═════ Task material
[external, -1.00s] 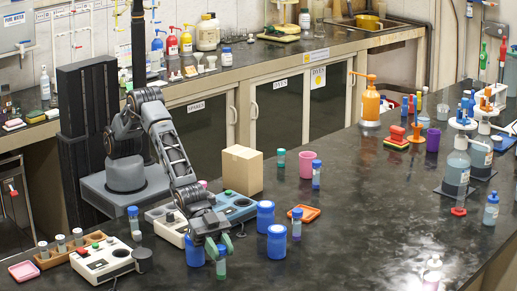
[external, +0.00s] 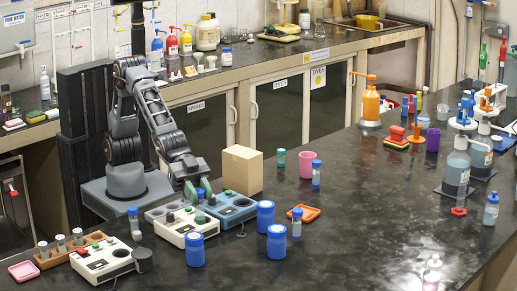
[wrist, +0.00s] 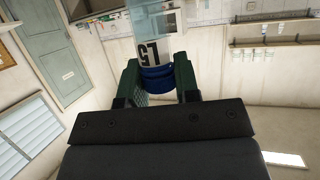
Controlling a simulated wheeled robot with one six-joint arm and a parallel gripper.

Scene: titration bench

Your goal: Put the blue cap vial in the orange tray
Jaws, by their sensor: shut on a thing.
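My gripper (external: 197,192) has green fingers and is above the two control boxes at the middle left. In the wrist view the gripper (wrist: 158,75) is shut on a blue cap vial, gripping its dark blue cap (wrist: 157,78); the vial's white label with black characters (wrist: 152,50) shows beyond the cap. In the external view only a bit of blue shows between the fingers. The small orange tray (external: 311,214) lies on the dark bench, to the right of my gripper. Another blue-capped vial (external: 297,226) stands upright at the tray's front left edge; I cannot tell whether it touches.
Blue-lidded jars (external: 266,216) stand between my gripper and the tray, with more in front (external: 277,244). A cardboard box (external: 242,172) is behind. A grey-and-blue control box (external: 231,208) lies below my gripper. The bench right of the tray is clear.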

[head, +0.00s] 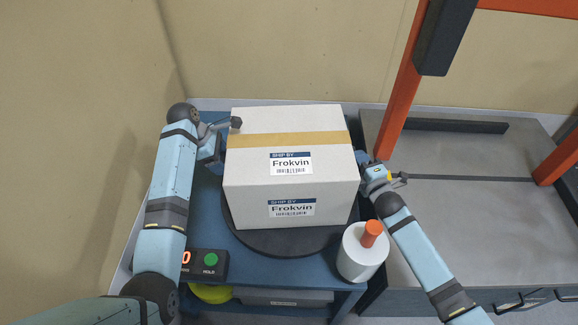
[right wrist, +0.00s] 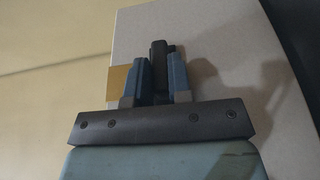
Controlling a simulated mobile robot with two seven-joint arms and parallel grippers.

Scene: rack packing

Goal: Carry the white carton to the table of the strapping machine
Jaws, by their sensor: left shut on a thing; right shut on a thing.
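The white carton (head: 255,197), with a tan tape strip and two Frokvin labels, is upright over a round dark turntable (head: 285,242) on a blue table. I cannot tell whether it rests on the turntable or is slightly above it. My left gripper (head: 222,135) is shut at the carton's left side. My right gripper (head: 365,168) is shut at its right side. In the right wrist view, the right gripper's fingers (right wrist: 160,72) meet the carton's side (right wrist: 210,40) near the tape end. The strapping machine's grey table (head: 455,222) is on the right, under an orange frame (head: 401,95).
A white roll with an orange knob (head: 360,256) stands at the blue table's (head: 207,228) front right. A control box with a green button (head: 207,264) is at front left. The machine table's front area is clear. Walls close off the left and back.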

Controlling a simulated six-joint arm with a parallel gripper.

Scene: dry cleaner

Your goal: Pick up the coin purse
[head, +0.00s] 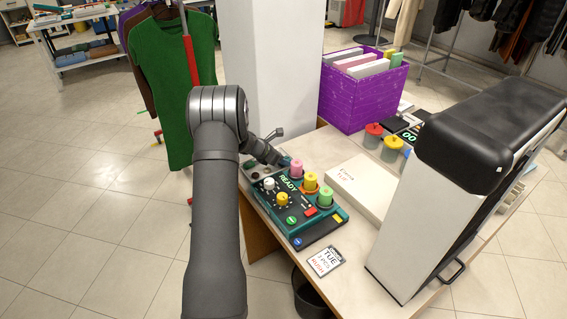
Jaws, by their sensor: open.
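I cannot make out a coin purse for certain in the head view. My gripper (274,154) is small and partly hidden by my own arm. It is at the far left end of the counter (353,230), just behind the teal control box (310,227). It is open, and I see nothing held in it. Small items lie on the counter beside and below it, left of the control box, too small and covered to identify.
The control box carries pink, orange and green spools. A purple file box (352,100), red and yellow-lidded jars (391,149), a flat white box (363,187), a paper tag (324,261) and a large black-padded press (492,135) crowd the counter. A green garment (176,85) hangs at left.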

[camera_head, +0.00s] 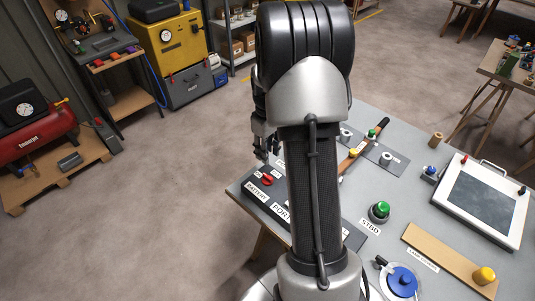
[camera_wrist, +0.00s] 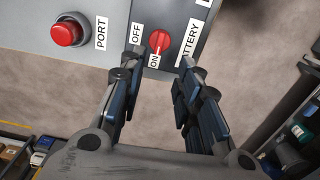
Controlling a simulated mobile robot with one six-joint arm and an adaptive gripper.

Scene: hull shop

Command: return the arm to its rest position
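My arm (camera_head: 305,180) rises through the middle of the head view and hides part of the workbench. My gripper (camera_head: 266,148) hangs at the arm's left side, near the bench's left corner. In the wrist view my gripper (camera_wrist: 160,63) is open, with nothing between its fingers. A red rotary battery switch (camera_wrist: 160,42) lies just beyond the fingertips, and its marker seems to point at the ON label. The switch also shows in the head view (camera_head: 267,180), below the gripper. I cannot tell the exact gap between them.
The grey bench (camera_head: 345,210) carries a green STBD button (camera_head: 380,210), a white-framed panel (camera_head: 480,203), a wooden board (camera_head: 445,258) and a blue-capped item (camera_head: 402,280). A red PORT button (camera_wrist: 67,32) sits beside the switch. Open floor lies left of the bench.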

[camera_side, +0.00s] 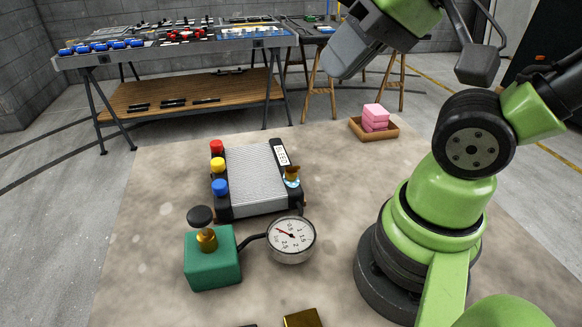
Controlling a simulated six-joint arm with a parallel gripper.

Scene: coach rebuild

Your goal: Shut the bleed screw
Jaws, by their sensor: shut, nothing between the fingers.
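The bleed screw (292,171) is a small brass piece at the right side of a ribbed grey radiator (252,178). A pale blue and white patch or ring shows at its foot; whether the screw is tight cannot be told. A white label (281,152) that seems to read BLEED lies just behind it. My gripper (336,66) is at the top of the picture, high above and behind the radiator, well apart from the screw. Its grey fingers are together and it appears empty.
Red (217,147), yellow (217,164) and blue (220,187) caps line the radiator's left side. A green block (212,262) with a black knob connects by hose to a round gauge (291,239). Pink blocks (375,116) sit in a wooden tray (359,133). A brass block (303,318) is at the front.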

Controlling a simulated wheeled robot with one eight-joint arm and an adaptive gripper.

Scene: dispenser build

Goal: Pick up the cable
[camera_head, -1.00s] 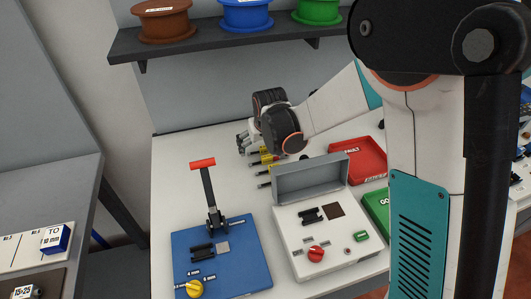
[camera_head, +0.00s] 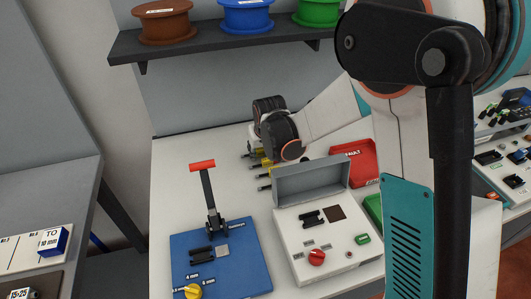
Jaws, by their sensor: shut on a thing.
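Several short cables with yellow and dark parts (camera_head: 264,171) lie in a row on the white table, left of the grey-lidded tester box. My gripper (camera_head: 254,133) is over the back of the row, pointing left and away. My wrist hides most of it, with only a small part showing at its left edge. It is shut on a cable; the held cable and the fingertips cannot be made out clearly.
A blue board with a red-handled lever press (camera_head: 222,262) stands at the front left. The white tester box (camera_head: 328,236) is right of it, with a red tray (camera_head: 355,160) behind. A shelf with spools (camera_head: 247,16) hangs above the back.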

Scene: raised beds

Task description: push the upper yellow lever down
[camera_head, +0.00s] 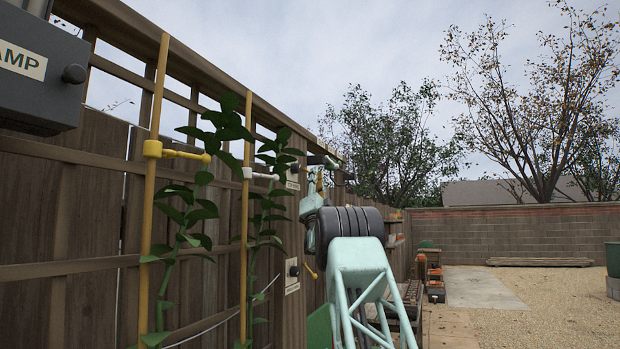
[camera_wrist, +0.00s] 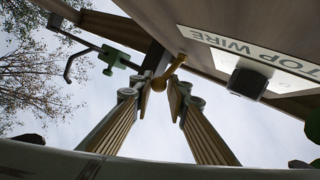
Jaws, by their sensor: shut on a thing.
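The upper yellow lever (camera_wrist: 173,73) shows in the wrist view beside a panel marked "TOP WIRE" (camera_wrist: 250,52). Its rounded end sits between the fingertips of my gripper (camera_wrist: 160,88), which is shut on it. The lever is slanted in that view. In the head view my gripper (camera_head: 317,180) is up at the fence by the upper label plate (camera_head: 293,178), and I cannot make out the upper lever there. A lower yellow lever (camera_head: 310,270) shows below my wrist, next to a lower plate (camera_head: 292,275).
A dark knob (camera_wrist: 247,80) sticks out from the panel near my right finger. A green fitting with a grey hook (camera_wrist: 113,58) is at the upper left of the wrist view. In the head view, leafy vines on yellow canes (camera_head: 247,220) stand left of my arm.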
══════════
Description of the task:
Above are the records; reproduce them exactly and leave out the pictures.

Output of the exercise:
[external, -1.00s] 
[external, +0.00s] 
[wrist, +0.00s] 
Controlling a simulated wheeled robot with one six-joint arm and a parallel gripper.

Scene: titration bench

Your goal: Put the blue cap vial in the orange tray
Jaws, by their sensor: shut on a thing.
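My gripper (external: 197,192) has green fingers and is above the two control boxes at the middle left. In the wrist view the gripper (wrist: 158,75) is shut on a blue cap vial, gripping its dark blue cap (wrist: 157,78); the vial's white label with black characters (wrist: 152,50) shows beyond the cap. In the external view only a bit of blue shows between the fingers. The small orange tray (external: 311,214) lies on the dark bench, to the right of my gripper. Another blue-capped vial (external: 297,226) stands upright at the tray's front left edge; I cannot tell whether it touches.
Blue-lidded jars (external: 266,216) stand between my gripper and the tray, with more in front (external: 277,244). A cardboard box (external: 242,172) is behind. A grey-and-blue control box (external: 231,208) lies below my gripper. The bench right of the tray is clear.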

[head, +0.00s] 
[right wrist, +0.00s] 
Controlling a simulated mobile robot with two seven-joint arms and parallel grippers.

Scene: rack packing

Goal: Carry the white carton to the table of the strapping machine
Jaws, by their sensor: left shut on a thing; right shut on a thing.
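The white carton (head: 255,197), with a tan tape strip and two Frokvin labels, is upright over a round dark turntable (head: 285,242) on a blue table. I cannot tell whether it rests on the turntable or is slightly above it. My left gripper (head: 222,135) is shut at the carton's left side. My right gripper (head: 365,168) is shut at its right side. In the right wrist view, the right gripper's fingers (right wrist: 160,72) meet the carton's side (right wrist: 210,40) near the tape end. The strapping machine's grey table (head: 455,222) is on the right, under an orange frame (head: 401,95).
A white roll with an orange knob (head: 360,256) stands at the blue table's (head: 207,228) front right. A control box with a green button (head: 207,264) is at front left. The machine table's front area is clear. Walls close off the left and back.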

Controlling a simulated six-joint arm with a parallel gripper.

Scene: dry cleaner

Your goal: Pick up the coin purse
[head, +0.00s] 
Jaws, by their sensor: open.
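I cannot make out a coin purse for certain in the head view. My gripper (274,154) is small and partly hidden by my own arm. It is at the far left end of the counter (353,230), just behind the teal control box (310,227). It is open, and I see nothing held in it. Small items lie on the counter beside and below it, left of the control box, too small and covered to identify.
The control box carries pink, orange and green spools. A purple file box (352,100), red and yellow-lidded jars (391,149), a flat white box (363,187), a paper tag (324,261) and a large black-padded press (492,135) crowd the counter. A green garment (176,85) hangs at left.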

[camera_head, +0.00s] 
[camera_wrist, +0.00s] 
Controlling a simulated mobile robot with one six-joint arm and an adaptive gripper.

Scene: hull shop

Command: return the arm to its rest position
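My arm (camera_head: 305,180) rises through the middle of the head view and hides part of the workbench. My gripper (camera_head: 266,148) hangs at the arm's left side, near the bench's left corner. In the wrist view my gripper (camera_wrist: 160,63) is open, with nothing between its fingers. A red rotary battery switch (camera_wrist: 160,42) lies just beyond the fingertips, and its marker seems to point at the ON label. The switch also shows in the head view (camera_head: 267,180), below the gripper. I cannot tell the exact gap between them.
The grey bench (camera_head: 345,210) carries a green STBD button (camera_head: 380,210), a white-framed panel (camera_head: 480,203), a wooden board (camera_head: 445,258) and a blue-capped item (camera_head: 402,280). A red PORT button (camera_wrist: 67,32) sits beside the switch. Open floor lies left of the bench.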

[camera_side, +0.00s] 
Controlling a simulated six-joint arm with a parallel gripper.

Scene: coach rebuild

Your goal: Shut the bleed screw
Jaws, by their sensor: shut, nothing between the fingers.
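The bleed screw (292,171) is a small brass piece at the right side of a ribbed grey radiator (252,178). A pale blue and white patch or ring shows at its foot; whether the screw is tight cannot be told. A white label (281,152) that seems to read BLEED lies just behind it. My gripper (336,66) is at the top of the picture, high above and behind the radiator, well apart from the screw. Its grey fingers are together and it appears empty.
Red (217,147), yellow (217,164) and blue (220,187) caps line the radiator's left side. A green block (212,262) with a black knob connects by hose to a round gauge (291,239). Pink blocks (375,116) sit in a wooden tray (359,133). A brass block (303,318) is at the front.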

Controlling a simulated wheeled robot with one eight-joint arm and an adaptive gripper.

Scene: dispenser build

Goal: Pick up the cable
[camera_head, -1.00s] 
[camera_head, +0.00s] 
Jaws, by their sensor: shut on a thing.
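Several short cables with yellow and dark parts (camera_head: 264,171) lie in a row on the white table, left of the grey-lidded tester box. My gripper (camera_head: 254,133) is over the back of the row, pointing left and away. My wrist hides most of it, with only a small part showing at its left edge. It is shut on a cable; the held cable and the fingertips cannot be made out clearly.
A blue board with a red-handled lever press (camera_head: 222,262) stands at the front left. The white tester box (camera_head: 328,236) is right of it, with a red tray (camera_head: 355,160) behind. A shelf with spools (camera_head: 247,16) hangs above the back.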

Scene: raised beds

Task description: push the upper yellow lever down
[camera_head, +0.00s] 
[camera_wrist, +0.00s] 
Jaws, by their sensor: shut on a thing.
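The upper yellow lever (camera_wrist: 173,73) shows in the wrist view beside a panel marked "TOP WIRE" (camera_wrist: 250,52). Its rounded end sits between the fingertips of my gripper (camera_wrist: 160,88), which is shut on it. The lever is slanted in that view. In the head view my gripper (camera_head: 317,180) is up at the fence by the upper label plate (camera_head: 293,178), and I cannot make out the upper lever there. A lower yellow lever (camera_head: 310,270) shows below my wrist, next to a lower plate (camera_head: 292,275).
A dark knob (camera_wrist: 247,80) sticks out from the panel near my right finger. A green fitting with a grey hook (camera_wrist: 113,58) is at the upper left of the wrist view. In the head view, leafy vines on yellow canes (camera_head: 247,220) stand left of my arm.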

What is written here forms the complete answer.